Note that you __init__ will get the unfiltered kwargs. If you want to change that, you could mutate kwargs in-place in __new__, instead of making a new dictionary. But I believe that still isn't guaranteed to do anything; it just makes it implementation-defined whether you get the filtered args or unfiltered, instead of guaranteeing the unfiltered.


So, can you wrap this up? Sure!

def LenientNamedTuple(name, fields):
    class Wrapper(namedtuple(name, fields)):
        __slots__ = ()
        def __new__(cls, *args, **kwargs):
            args = args[:len(fields)]
            kwargs = {k: v for k, v in kwargs.items() if k in fields}
            return super(Wrapper, cls).__new__(cls, *args, **kwargs)
    return Wrapper

Note that this has the advantage of not having to use the quasi-private/semi-documented _fields class attribute, because we already have fields as a parameter.

Also, while we're at it, I added a line to toss away any excess positional arguments, as suggested in a comment.


Now you just use it as you'd use namedtuple, and it automatically ignores any excess arguments:

class Foo(LenientNamedTuple('Foo', ['id', 'name', 'age'])):
    pass

print(Foo(id=1, name=2, age=3, spam=4))

    print(Foo(1, 2, 3, 4, 5))     print(Foo(1, age=3, name=2, eggs=4))

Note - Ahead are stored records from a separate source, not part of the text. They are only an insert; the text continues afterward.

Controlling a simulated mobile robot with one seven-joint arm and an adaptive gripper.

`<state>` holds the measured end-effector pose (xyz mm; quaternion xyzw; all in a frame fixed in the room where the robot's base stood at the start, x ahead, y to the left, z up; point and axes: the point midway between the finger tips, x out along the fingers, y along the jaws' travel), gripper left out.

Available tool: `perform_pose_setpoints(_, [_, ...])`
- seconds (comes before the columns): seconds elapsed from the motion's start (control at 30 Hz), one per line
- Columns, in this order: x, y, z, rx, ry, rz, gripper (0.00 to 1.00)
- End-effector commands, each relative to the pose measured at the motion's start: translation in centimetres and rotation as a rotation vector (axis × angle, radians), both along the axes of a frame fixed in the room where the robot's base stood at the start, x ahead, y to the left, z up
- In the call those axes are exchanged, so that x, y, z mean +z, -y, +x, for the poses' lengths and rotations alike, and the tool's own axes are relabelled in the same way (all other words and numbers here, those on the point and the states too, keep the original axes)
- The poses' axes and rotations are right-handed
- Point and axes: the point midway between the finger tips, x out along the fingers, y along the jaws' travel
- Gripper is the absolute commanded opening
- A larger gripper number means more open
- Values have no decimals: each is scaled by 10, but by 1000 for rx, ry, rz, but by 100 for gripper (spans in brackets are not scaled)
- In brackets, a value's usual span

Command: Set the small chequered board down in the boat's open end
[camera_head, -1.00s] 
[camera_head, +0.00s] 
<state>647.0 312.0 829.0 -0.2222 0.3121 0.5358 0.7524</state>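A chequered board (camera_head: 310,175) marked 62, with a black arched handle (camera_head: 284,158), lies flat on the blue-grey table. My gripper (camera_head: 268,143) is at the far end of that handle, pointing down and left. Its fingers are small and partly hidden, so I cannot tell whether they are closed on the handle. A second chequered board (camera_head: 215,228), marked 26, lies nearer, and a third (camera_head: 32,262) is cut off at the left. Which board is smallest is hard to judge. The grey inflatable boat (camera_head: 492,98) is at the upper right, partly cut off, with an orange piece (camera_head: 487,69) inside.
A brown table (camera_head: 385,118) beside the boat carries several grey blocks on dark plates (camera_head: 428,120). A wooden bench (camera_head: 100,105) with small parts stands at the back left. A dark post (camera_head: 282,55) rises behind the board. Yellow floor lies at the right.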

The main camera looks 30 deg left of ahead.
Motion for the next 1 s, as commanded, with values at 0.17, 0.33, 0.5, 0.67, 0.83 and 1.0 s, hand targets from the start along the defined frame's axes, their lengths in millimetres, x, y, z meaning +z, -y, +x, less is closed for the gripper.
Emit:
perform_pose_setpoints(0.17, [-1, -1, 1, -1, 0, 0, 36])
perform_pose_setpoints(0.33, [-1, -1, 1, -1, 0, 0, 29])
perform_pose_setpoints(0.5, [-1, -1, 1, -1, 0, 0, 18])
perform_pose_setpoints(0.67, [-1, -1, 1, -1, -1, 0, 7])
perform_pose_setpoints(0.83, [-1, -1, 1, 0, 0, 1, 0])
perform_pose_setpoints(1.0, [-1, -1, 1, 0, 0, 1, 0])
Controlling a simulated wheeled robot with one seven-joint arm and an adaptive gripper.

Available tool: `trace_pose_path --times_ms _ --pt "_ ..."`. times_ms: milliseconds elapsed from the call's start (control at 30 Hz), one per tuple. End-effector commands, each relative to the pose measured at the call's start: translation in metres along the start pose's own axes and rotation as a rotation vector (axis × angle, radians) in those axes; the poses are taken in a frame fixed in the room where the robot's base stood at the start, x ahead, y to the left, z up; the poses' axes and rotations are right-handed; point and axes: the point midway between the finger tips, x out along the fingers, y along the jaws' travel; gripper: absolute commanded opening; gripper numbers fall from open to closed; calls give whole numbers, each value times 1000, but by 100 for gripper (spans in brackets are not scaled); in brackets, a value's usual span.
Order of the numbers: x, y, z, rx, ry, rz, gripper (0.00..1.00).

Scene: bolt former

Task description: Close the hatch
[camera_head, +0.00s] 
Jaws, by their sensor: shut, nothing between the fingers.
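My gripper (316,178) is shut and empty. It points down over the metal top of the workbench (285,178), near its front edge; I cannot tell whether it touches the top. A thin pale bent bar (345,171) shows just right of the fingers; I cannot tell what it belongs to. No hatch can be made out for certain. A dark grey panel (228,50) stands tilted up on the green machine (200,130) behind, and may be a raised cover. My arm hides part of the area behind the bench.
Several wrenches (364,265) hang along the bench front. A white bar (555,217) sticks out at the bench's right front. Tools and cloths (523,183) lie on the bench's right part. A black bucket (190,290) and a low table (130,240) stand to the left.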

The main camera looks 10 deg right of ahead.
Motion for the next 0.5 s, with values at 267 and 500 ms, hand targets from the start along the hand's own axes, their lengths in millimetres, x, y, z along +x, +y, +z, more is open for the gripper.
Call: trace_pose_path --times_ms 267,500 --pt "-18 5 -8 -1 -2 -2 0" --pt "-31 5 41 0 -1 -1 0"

I've uploaded a test, replacing the dict comprehension with dict() on a genexpr for 2.6 compatibility (2.6 is the earliest version with namedtuple), but without the args truncating. It works with positional, keyword, and mixed args, including out-of-order keywords, in CPython 2.6.7, 2.7.2, 2.7.5, 3.2.3, 3.3.0, and 3.3.1, PyPy 1.9.0 and 2.0b1, and Jython 2.7b.



回答2:

A namedtuple type has an attribute _fields which is a tuple of the names of the fields in the object. You could use this to dig out the required fields from the database record.